The Bucs' playoff hopes took a major hit with Sunday's 24-17 loss to the Saints, but here are five things you might have missed.

1 Mike Evans' disappearing act. The Saints covered Evans well enough that the Bucs didn't throw the ball his way even once in the first half. His first catch was a 4-yard gain on third and 6 as the Bucs were trying to drive for a tying touchdown in the third quarter.

With Vincent Jackson sidelined with a knee injury, the Bucs needed Evans to step up, but his total yards — 39 on three catches — were nearly offset by 25 yards in penalties, with an offensive pass interference (his fifth this season) and a personal foul for shoving a Saints player.

"I've got to be more mature," Evans said. "I'm a human being and when things that I can't control don't go my way, I get a little upset. … We went and scored on that drive, but I almost cost my team and I can't do that."

2The Bucs can't win without takeaways. In the past three games, the Bucs' only one came on Lavonte David's clinching interception at the end of the win against the Falcons. On Sunday, as in the loss to the Colts, they had none. Lovie Smith is now 0-5 as Bucs coach when his team doesn't get at least one takeaway, and 4-16 overall as a head coach.

3The offense isn't scoring enough. Sunday was the fifth time this season the Bucs scored at least 10 points fewer than their opponent gives up on average. They're 1-4 in those games, fortunate to have a 10-6 win over the Cowboys.

The breakout game against the Eagles is the only time in the past seven games the Bucs have scored more than 23. That includes two wins against a bad Falcons team, and it clearly puts far too much pressure on Tampa Bay's defense.

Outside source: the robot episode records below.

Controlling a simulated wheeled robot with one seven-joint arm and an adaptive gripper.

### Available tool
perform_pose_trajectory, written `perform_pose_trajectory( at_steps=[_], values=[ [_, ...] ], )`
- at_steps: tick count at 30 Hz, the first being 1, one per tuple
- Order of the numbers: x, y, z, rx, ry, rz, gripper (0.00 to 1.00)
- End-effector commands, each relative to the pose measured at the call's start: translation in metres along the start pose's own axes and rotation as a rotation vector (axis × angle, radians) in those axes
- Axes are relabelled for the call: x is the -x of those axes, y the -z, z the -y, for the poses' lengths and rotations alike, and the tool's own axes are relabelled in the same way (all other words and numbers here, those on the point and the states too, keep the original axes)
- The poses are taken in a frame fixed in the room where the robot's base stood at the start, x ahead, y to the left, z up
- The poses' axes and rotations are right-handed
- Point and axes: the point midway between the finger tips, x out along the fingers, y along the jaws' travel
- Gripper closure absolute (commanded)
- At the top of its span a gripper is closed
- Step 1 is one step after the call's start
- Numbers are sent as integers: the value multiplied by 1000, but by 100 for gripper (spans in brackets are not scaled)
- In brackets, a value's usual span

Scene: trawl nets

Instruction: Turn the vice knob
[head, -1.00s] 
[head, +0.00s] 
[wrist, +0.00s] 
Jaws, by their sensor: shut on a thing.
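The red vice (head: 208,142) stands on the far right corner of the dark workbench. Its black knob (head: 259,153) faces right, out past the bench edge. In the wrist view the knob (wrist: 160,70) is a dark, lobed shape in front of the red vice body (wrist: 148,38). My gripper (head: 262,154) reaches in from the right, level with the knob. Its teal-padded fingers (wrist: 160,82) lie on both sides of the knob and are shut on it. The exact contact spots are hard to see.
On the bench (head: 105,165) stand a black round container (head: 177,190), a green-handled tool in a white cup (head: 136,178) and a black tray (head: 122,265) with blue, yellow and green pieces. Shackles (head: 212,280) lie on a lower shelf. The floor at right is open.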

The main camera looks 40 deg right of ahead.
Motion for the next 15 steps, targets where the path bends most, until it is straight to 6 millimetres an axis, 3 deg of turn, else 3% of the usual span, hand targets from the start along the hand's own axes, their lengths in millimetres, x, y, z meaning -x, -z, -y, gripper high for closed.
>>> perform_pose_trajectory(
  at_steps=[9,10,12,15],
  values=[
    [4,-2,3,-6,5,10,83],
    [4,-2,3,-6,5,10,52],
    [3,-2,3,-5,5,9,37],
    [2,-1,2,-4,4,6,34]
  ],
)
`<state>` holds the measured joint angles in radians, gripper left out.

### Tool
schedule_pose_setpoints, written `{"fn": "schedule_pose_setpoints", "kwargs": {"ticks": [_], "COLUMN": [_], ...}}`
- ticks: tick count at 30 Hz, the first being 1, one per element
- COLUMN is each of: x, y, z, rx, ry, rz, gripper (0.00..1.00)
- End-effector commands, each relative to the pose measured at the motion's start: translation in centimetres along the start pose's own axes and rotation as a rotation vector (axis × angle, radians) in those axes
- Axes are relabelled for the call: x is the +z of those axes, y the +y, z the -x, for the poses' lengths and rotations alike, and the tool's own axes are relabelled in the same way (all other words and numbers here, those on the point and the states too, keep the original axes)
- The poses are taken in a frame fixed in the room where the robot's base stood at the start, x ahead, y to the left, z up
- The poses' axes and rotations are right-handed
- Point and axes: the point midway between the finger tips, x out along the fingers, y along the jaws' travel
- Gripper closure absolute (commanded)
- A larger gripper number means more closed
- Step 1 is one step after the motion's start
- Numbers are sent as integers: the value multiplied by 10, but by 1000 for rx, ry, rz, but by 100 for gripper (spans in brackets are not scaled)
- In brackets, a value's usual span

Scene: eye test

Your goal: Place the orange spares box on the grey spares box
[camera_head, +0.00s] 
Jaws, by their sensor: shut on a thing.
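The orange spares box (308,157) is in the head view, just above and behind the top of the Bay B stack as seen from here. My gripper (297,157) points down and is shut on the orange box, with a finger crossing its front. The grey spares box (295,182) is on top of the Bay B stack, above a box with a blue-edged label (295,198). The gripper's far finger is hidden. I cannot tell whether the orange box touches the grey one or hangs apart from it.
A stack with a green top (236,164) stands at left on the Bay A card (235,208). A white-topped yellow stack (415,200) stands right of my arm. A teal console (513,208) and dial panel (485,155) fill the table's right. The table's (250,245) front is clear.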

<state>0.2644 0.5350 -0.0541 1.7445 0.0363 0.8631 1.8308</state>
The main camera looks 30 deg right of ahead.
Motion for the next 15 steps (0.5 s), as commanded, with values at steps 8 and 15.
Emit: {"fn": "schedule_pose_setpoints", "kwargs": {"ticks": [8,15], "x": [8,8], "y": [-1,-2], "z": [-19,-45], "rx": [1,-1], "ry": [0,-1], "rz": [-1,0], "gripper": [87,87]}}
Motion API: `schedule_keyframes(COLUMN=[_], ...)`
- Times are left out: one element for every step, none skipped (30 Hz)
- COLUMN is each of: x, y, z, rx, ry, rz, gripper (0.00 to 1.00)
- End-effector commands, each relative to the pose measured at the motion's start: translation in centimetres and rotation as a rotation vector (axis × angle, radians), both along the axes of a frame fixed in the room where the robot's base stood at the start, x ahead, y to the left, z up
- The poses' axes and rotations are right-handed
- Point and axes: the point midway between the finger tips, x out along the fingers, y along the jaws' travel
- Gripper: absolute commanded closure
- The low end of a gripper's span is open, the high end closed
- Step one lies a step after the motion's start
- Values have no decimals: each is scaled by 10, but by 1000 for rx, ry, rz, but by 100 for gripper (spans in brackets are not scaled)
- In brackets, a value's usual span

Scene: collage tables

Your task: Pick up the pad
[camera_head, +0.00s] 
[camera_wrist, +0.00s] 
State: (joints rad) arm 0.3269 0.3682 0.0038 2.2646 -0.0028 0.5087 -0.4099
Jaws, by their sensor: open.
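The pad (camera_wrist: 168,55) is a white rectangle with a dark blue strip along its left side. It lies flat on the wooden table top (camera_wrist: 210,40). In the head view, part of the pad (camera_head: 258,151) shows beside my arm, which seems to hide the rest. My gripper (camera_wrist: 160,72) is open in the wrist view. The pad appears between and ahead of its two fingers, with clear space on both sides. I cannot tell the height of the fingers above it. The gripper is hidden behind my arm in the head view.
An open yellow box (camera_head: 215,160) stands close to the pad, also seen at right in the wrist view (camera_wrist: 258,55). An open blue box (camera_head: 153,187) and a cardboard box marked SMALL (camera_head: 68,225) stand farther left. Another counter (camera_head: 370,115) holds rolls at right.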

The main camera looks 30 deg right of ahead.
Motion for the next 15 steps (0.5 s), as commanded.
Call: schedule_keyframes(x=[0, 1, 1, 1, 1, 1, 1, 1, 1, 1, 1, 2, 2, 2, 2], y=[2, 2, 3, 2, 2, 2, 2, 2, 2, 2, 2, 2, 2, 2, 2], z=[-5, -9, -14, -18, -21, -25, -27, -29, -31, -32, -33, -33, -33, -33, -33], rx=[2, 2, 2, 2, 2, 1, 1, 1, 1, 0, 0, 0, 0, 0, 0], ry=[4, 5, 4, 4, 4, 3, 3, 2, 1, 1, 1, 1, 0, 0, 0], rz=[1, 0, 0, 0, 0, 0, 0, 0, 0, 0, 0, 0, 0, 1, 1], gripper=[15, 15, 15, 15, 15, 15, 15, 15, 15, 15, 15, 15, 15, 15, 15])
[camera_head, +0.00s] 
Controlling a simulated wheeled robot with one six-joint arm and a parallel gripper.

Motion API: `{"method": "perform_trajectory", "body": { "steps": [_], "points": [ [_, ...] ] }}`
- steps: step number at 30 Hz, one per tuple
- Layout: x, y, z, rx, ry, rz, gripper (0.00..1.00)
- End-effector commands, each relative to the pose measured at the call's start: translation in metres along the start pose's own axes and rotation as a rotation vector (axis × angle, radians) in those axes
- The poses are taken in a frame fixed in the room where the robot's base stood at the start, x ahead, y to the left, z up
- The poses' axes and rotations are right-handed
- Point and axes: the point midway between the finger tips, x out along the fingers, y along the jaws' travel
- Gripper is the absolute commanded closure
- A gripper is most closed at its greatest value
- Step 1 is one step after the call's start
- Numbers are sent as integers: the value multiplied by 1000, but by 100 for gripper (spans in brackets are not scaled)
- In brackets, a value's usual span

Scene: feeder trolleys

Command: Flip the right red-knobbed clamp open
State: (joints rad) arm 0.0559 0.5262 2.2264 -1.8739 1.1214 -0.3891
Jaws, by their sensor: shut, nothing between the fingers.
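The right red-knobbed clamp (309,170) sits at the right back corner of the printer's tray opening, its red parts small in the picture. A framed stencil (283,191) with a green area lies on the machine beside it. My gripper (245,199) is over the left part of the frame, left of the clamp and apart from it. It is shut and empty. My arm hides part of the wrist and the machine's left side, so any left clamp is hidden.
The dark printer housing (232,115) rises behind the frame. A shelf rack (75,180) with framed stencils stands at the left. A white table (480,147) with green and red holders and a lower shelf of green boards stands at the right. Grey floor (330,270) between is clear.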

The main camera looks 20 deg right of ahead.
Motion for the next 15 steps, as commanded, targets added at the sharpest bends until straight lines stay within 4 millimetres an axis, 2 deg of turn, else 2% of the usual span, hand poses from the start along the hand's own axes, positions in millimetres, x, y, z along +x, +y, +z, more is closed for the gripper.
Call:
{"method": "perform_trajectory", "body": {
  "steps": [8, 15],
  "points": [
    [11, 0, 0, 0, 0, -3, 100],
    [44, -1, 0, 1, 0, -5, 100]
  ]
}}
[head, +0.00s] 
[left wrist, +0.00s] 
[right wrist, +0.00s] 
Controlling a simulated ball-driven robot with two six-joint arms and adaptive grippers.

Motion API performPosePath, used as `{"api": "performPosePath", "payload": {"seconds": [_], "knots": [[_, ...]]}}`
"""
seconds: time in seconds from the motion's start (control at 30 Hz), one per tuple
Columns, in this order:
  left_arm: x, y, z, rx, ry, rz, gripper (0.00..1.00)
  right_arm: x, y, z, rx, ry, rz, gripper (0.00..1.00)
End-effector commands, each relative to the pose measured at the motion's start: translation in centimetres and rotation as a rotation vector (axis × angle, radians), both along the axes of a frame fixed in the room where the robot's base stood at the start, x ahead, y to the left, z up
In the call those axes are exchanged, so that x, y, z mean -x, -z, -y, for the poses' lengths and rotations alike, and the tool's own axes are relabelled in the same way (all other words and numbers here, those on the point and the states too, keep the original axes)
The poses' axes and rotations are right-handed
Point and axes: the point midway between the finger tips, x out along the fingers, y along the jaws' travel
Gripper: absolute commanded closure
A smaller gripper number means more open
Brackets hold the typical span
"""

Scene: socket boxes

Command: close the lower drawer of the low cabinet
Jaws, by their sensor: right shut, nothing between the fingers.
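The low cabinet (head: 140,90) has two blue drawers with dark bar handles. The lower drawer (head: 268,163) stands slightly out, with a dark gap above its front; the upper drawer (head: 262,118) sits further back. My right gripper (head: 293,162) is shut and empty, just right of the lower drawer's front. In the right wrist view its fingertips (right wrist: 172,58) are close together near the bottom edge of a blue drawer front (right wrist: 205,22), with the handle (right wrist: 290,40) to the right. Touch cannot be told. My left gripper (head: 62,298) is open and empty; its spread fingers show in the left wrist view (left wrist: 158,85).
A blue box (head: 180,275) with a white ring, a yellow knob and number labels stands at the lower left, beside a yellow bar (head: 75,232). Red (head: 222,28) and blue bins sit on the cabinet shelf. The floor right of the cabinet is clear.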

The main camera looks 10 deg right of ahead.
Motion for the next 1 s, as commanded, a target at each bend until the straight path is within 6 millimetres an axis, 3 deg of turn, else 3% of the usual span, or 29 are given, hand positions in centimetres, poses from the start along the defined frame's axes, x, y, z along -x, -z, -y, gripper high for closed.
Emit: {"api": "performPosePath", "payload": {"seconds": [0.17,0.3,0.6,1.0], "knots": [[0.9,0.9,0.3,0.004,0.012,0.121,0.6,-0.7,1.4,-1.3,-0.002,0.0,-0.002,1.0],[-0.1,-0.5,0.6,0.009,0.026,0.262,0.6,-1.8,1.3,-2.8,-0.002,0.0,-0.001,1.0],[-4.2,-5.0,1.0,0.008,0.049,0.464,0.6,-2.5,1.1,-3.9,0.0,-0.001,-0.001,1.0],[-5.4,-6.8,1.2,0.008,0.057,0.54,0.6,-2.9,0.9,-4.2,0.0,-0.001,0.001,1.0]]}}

4 Injuries at receiver are catching up to the Bucs. Louis Murphy has been gone for six weeks, and when you add Vincent Jackson's knee injury, that means the Bucs are counting on undrafted rookies to make plays.

That can happen — see Adam Humphries' first career touchdown Sunday — but it also results in a drop like Donteea Dye had on the Bucs' last drive, on a very catchable pass that would have put Tampa Bay in Saints territory with momentum after a 24-yard Doug Martin run.

Humphries and Dye combined for two catches on six targets, but it was a quiet day for Bucs receivers in general — just six catches for 66 yards against the No. 31 pass defense in the NFL.

5 Tim Hightower? Really? Before stepping up for an injured Mark Ingram on Sunday, Hightower was an NFL afterthought. Out of football from 2012-14, he had 48 yards all season as an injury replacement, with 37 coming in the final four minutes of a blowout loss to Washington — literally just running out the clock at the end of a game.

That's what he did Sunday against the Bucs. Tampa Bay punted with 4:21 left, needing a stop to get the ball back, and Hightower — not Drew Brees — got the ball seven times in eight plays for gains of 6, 3, 4, 4, 7, 0 and 4 yards, including the clinching first down.

He scored the deciding touchdown — his first in the NFL since 2011, when Doug Martin was still in college. How does a guy like that get 28 carries, when Martin — the NFL's No. 2 rusher coming in — gets only 12 touches all day?